Une trajectoire atypique
Né en 1977, Emmanuel Macron grandit à Amiens. Il est le fils de deux médecins, son père étant neurologiste au CHU d’Amiens, quand sa mère est médecin-conseil de la Sécurité sociale. Sa grand-mère, ancienne principale de collège, est une femme de gauche. Emmanuel Macron lui-même explique que c’est à son contact qu’il s’est imprégné des valeurs de la gauche. Sur le plan scolaire, c’est un bon élève, qui pratique par ailleurs le piano de manière assidue.
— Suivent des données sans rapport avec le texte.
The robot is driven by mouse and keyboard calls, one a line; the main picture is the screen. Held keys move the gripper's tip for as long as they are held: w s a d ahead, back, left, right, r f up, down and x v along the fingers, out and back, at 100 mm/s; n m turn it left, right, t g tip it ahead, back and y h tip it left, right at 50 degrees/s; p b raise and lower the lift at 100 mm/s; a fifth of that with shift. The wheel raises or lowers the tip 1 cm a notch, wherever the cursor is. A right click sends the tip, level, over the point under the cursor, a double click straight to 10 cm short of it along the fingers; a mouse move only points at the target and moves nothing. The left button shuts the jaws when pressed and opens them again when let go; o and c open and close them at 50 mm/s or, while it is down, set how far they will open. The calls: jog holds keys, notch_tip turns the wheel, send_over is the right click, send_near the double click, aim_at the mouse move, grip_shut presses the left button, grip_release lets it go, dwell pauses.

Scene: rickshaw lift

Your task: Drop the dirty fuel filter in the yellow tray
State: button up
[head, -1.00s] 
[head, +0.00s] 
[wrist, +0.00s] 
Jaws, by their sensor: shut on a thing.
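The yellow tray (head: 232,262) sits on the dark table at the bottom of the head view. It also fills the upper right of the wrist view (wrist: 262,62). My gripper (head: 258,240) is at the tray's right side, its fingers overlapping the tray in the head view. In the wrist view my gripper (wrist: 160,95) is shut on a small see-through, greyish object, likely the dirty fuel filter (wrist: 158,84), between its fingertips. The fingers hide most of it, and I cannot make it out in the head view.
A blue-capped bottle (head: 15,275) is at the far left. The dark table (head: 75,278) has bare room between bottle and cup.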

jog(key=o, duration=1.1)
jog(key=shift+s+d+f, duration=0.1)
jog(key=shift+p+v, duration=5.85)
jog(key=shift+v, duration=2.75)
Rien de très étrange dans tout cela direz-vous. Sauf que voilà, à 16 ans, il tombe amoureux de sa professeur de français, Brigitte Trogneux. « Emmanuel Macron lui écrivait tout le temps des poèmes » rapporte ainsi un ancien camarade de classe. Inquiets, ses parents l’envoient à Paris, où il intègre le lycée Henri IV dès la terminale. Il y poursuit ses études en prépa B/L, avec un goût bien plus affirmé pour les matières littéraires que pour les mathématiques, car Emmanuel Macron est d’abord un littéraire. Peut-être aussi son goût pour les livres se confond-il en partie avec ce qu’il ressent toujours pour son ancienne professeur de français, dont le souvenir ne le quitte pas.
Il poursuit ensuite ses études en Philosophie à l’université de Nanterre, avant de devenir l’assistant de Paul Ricœur de 1999 à 2001. Emmanuel Macron aide alors le philosophe dans l’écriture d’un livre de réflexion sur l’Histoire : La mémoire, l’histoire, l’oubli. Dans le même temps, Emmanuel Macron est étudiant à Sciences Po Paris, où il prépare le concours de l’ENA, qu’il réussit en 2002. Il est intéressant de noter que l’ENA n’est devenu un objectif que tardivement, après ses études de philosophie. Là aussi il se distingue : lui-même le reconnaît, il ne s’y prédestinait pas.
Après l’ENA, il travaille quelques années à l’Inspection Générale des Finances, avant de travailler un an avec Jacques Attali, de 2007 à 2008, dans le cadre de la Commission pour la libération de la croissance française (plus connue sous le nom de Commission Attali). A cette occasion, il se spécialise dans les questions proprement économiques. Impressionné par sa capacité de travail et par son acuité – ainsi qu’il le dit lui-même – Jacques Attali fait alors rentrer Emmanuel Macron chez Rothschild comme banquier d’affaires.
C’est également en 2007 qu’Emmanuel Macron épouse son ancienne professeure de français, de vingt ans son aînée, déjà mère de trois enfants issus d’un premier mariage, et même grand-mère. A cette occasion, lui qui avait fait le choix de ne pas avoir d’enfants pour se consacrer à sa carrière devient de fait grand-père par alliance. La situation est singulière ; elle surprend toujours, choque parfois. Néanmoins, force est de constater que si ce choix de vie a certainement eu un lien avec le goût d’Emmanuel Macron pour la littérature, aujourd’hui la vie privée du ministre n’a aucune incidence sur son action politique.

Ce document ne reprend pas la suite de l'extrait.